How to get started with Cloud Spanner in 5 minutes




The general availability of Cloud Spanner is really good news for developers. For the first time, you have direct access to horizontally-scaling, cloud-native infrastructure that provides global transactions (think apps that involve payments, inventory, ticketing, or financial trading) and that defaults to the “gold standard” of strong/external consistency without compromising latency. Try that with either a traditional RDBMS or non-relational database.


Thanks to the GCP Free Trial that offers $300 in credits for one year, you can get your feet wet with a single-node Cloud Spanner cluster over the course of a couple weeks. Here’s how to do that, using the Spanner API via gcloud. (Click here for the console-based approach.)


  1. In Cloud Console, go to the Projects page and either create a new project or open an existing project by clicking on the project name.
  2. Open a terminal window and set your project as the default for gcloud. Do this by substituting your project ID (not project name) with the command:

gcloud config set project [MY_PROJECT_ID]

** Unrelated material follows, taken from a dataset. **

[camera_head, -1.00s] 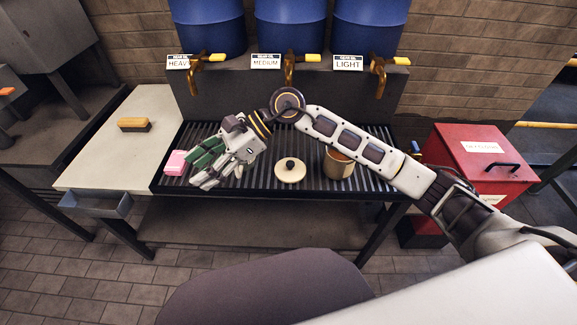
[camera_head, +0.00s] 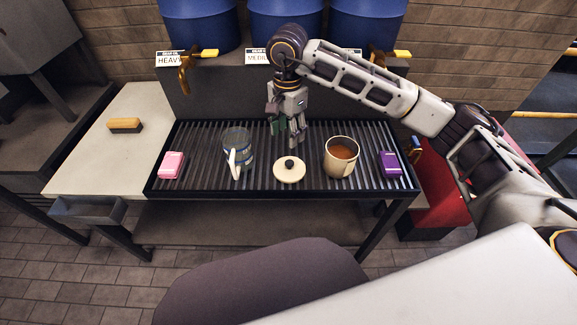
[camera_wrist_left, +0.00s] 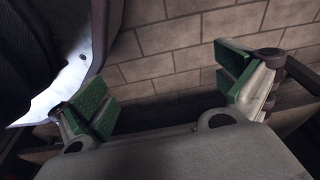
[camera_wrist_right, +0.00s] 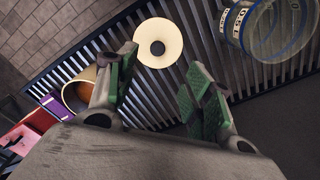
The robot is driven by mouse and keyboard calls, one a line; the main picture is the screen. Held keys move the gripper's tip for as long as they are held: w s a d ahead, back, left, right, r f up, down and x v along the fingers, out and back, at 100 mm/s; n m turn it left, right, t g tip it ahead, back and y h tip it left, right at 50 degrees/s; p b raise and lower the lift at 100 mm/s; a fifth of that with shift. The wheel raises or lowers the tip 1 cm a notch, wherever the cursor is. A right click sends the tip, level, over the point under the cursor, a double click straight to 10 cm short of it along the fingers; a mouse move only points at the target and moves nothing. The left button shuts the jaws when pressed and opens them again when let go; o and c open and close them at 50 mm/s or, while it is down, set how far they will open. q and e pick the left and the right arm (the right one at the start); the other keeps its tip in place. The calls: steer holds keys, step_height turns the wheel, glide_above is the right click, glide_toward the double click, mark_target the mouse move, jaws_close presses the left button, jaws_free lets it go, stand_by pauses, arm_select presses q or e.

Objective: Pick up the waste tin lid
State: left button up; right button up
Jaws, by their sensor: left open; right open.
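The waste tin lid (camera_head: 289,173) is a cream disc with a dark knob (camera_head: 289,163), lying flat on the slatted rack, left of the cream tin (camera_head: 341,160) that holds brown liquid. In the right wrist view the lid (camera_wrist_right: 170,42) shows beyond the fingertips, near the top. My right gripper (camera_head: 286,142) hangs pointing down just behind the lid, open and empty; its green pads (camera_wrist_right: 160,95) are apart, with the lid not between them.
A clear measuring jug (camera_head: 237,152) and a pink block (camera_head: 171,165) stand left of the lid. A purple block (camera_head: 389,163) is right of the tin. Brass taps (camera_head: 184,80) overhang the rack's back. A brush (camera_head: 125,125) lies on the pale side table (camera_head: 90,160).

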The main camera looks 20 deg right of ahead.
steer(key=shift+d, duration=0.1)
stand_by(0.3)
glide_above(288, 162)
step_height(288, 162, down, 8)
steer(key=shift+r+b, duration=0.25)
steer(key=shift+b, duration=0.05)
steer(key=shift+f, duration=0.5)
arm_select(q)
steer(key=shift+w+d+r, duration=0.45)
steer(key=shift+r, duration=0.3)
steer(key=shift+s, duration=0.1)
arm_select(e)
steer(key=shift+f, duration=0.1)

  1. Enable billing for your project.
  2. Enable the Cloud Spanner API for your project.
  3. Set up authentication and authorization (Cloud Spanner uses OAuth 2.0 out of the box) with the following command:


    gcloud auth application-default login

    API client libraries now automatically pick up the created credentials. You need to run the command only once per local user environment. (Note: This approach is suitable for local development; for production use, you’ll want to use a different method for auth.)
  4. Next, create a single-node instance:


    gcloud spanner instances create test-instance
    --config=regional-us-central1 \
    --description="Test Instance" --nodes=1

  5. Finally, create a database. To create a database called test-db:


    gcloud spanner databases create test-db --instance=test-instance

Alternatively, you can download sample data and interact with it using the language of your choice.

That’s it — you now have your very own Cloud Spanner database. Again, your GCP credit should allow you to run it cost-free for a couple weeks. From there, you can download sample data and interact with it using the language of your choice.